Troubleshooting JVM Outages – 3 Fortune 500 case studies Webinar

Ram Lakshmanan

2 years ago

Page Contents

In August 2024, we hosted an insightful webinar featuring three real-world case studies from Fortune 500 companies, designed to help you troubleshoot JVM outages effectively. During this session, we delved into significant outages at major enterprises, analyzing thread dumps, heap dumps, and GC logs. You’ll gain practical insights and techniques to address CPU spikes, OutOfMemoryErrors, and application unresponsiveness, all while enhancing your problem-solving skills under expert guidance.

Videos

Part 1:

Part 2:

Part 3:

Here’s the deck for you to revisit the topics covered. Access the presentation deck below to review the key takeaways and strategies discussed:

Q&A :

Below are the questions asked during the webinar, along with the expert responses provided.

Note: Many of the topics discussed here are also covered in greater detail in our course materials.

Question 1: Is there a way to capture a thread dump automatically upon detecting a slow application?

By Kamal Hashem from Vodafone

Answer: Yes, there is a proactive way. In yCrash tool we have a feature called micro-metric monitoring which predicts and mitigate performance issues before they surface in your production environment. Please do refer to this blog to get a detailed understanding of What is Micro-Metrics Monitoring?
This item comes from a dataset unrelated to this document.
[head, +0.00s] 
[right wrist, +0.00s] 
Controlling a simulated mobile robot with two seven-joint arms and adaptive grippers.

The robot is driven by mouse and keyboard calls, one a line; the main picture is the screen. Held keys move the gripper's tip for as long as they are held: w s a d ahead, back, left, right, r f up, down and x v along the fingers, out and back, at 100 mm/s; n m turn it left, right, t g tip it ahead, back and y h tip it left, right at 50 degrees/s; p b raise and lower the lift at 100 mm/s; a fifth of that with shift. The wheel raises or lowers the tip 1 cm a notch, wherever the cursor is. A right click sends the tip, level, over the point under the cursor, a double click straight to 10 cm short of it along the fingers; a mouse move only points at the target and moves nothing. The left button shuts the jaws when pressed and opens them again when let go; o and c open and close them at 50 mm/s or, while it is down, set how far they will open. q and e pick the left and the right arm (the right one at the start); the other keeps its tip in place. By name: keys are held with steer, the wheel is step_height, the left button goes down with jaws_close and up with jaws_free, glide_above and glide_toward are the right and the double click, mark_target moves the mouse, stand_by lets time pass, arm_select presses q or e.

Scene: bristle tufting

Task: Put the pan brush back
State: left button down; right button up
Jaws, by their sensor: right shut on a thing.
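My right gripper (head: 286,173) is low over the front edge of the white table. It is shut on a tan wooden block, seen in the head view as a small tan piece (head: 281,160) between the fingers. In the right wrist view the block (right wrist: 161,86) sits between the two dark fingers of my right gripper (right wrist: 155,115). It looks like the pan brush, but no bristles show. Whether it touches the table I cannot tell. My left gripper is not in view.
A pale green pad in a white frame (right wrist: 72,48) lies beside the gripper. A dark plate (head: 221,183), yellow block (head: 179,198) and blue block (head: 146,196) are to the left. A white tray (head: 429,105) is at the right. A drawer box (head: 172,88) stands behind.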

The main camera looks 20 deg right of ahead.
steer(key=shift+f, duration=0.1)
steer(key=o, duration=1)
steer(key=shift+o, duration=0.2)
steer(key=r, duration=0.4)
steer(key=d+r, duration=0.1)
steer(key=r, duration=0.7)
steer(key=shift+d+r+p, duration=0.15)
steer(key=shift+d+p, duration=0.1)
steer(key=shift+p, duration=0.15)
Question 2: Most articles on the net mention that minor GC doesn’t stop the application. I strongly believe there is no such thing, and both minor and major stop the world/application! Is this a correct understanding? Can you please explain?
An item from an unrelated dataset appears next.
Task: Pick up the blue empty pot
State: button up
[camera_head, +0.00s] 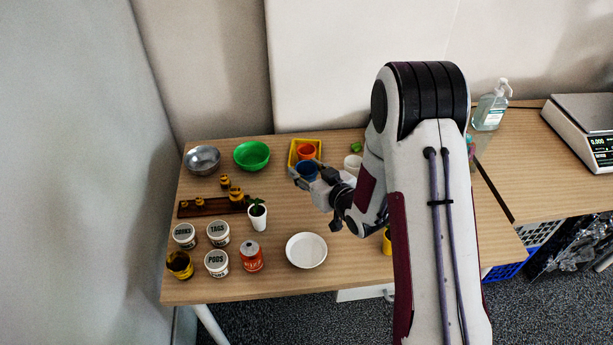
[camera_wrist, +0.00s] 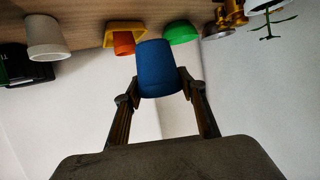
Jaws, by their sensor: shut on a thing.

By Kamal Hashem from Vodafone

Answer: 100% yes, Young GC events or minor GC’s do Stop-The-World (STW) pauses, but the duration of these pauses is generally shorter compared to full GC events. While young GCs do pause the application, the impact is typically lesser due to the shorter pause times.

Question 3: If correct health checks are implemented on the load balancers, then 502 would not be an issue. As here, LB > EngineX > Tomcat will not be healthy, hence LB won’t forward any requests to that EC2 instance. Hope my understanding is correct!

By Kamal Hashem from Vodafone

Answer: As mentioned in the call, In this scenario, since Tomcat was not responding, EngineX (acting as a reverse proxy) was unable to communicate with Tomcat, leading to the 502 error.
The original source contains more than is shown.